Will the 1962 Missal have a come back? I have no doubt. Will it be a good thing? Anything that brings more reverence to our worship is a good thing. Will it have a lot of people at the beginning? I would not be the least bit surprised. After the newness wears off, will it continue to attract the same number of people? I can only speak from personal experience, but so far, none of my experience points that way. But then, time will tell.

It may well be that on the West Coast our experience will be different than areas, say, in the South, or the Midwest, or the East Coast. That, too, may enter into the equation.

As our diocese does not have any TLMs there are not stats available. The TLM was refused and banned here for the past 40 years.

Can’t give numbers when none exist due to lack of a place to worship.

Thoughtful comments.

The situation is in flux.

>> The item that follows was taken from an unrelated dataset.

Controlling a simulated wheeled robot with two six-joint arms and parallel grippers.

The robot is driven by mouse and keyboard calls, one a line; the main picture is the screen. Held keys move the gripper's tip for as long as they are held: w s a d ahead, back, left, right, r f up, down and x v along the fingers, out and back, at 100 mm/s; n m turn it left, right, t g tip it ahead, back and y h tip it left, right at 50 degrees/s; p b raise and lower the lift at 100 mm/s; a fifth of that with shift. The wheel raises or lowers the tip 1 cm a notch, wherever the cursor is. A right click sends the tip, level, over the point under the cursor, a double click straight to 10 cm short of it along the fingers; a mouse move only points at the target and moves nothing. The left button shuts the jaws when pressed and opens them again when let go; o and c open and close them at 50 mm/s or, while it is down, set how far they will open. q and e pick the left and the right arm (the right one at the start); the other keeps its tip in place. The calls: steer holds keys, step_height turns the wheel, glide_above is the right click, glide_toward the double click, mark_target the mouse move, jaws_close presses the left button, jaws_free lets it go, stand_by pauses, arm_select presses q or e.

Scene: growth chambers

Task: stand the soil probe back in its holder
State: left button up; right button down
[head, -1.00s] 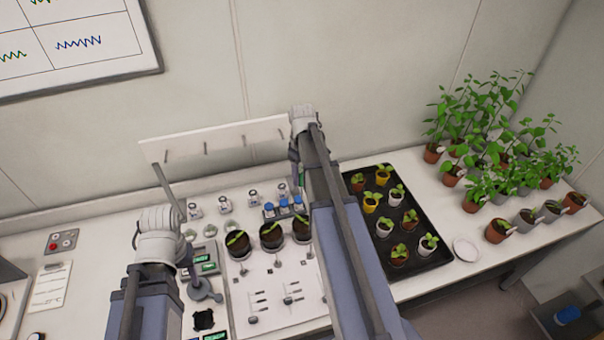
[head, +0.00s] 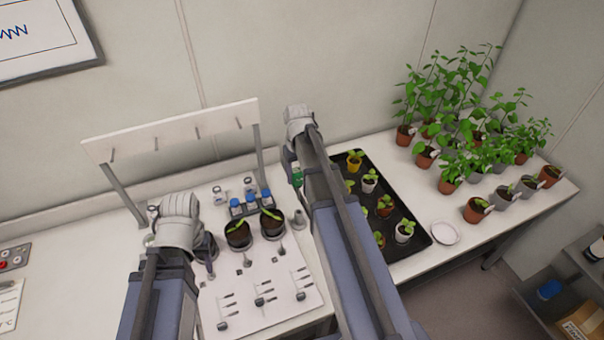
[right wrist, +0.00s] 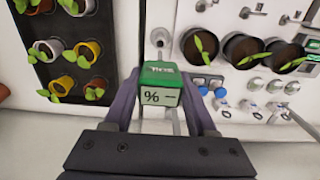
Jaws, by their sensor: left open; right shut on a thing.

Unless you are extremely committed to the Traditionalist cause, you have to have the physical ability to attend a TLM to think of yourself as a Latin Mass person.

At one extreme you have people who won’t attend the Tridentine rite under any circumstances. Then you’ve got people who disapprove but would, under protest, if they were expected to for some reason. Then you’ve got people who would choose an NO, but would go to the TLM if it happened to be more convenient. Then you’ve got people who would choose a TLM, other things being equal, but won’t go out of their way. These are soft traditonalists. Then you’ve got people who will attend a TLM if at all reasonable, people who will drive many miles for a TLM, and finally people who won’t attend NO under any circumstances.

The vast majority of Catholics are probably somewhere in the middle. As it becomes easier to attend Tridentine rite Masses, more will do so. Once it becomes seen as a normal thing to do, people might stop thinking “a Tridentine Mass” and think “Mass, oh and it is in the old rite”.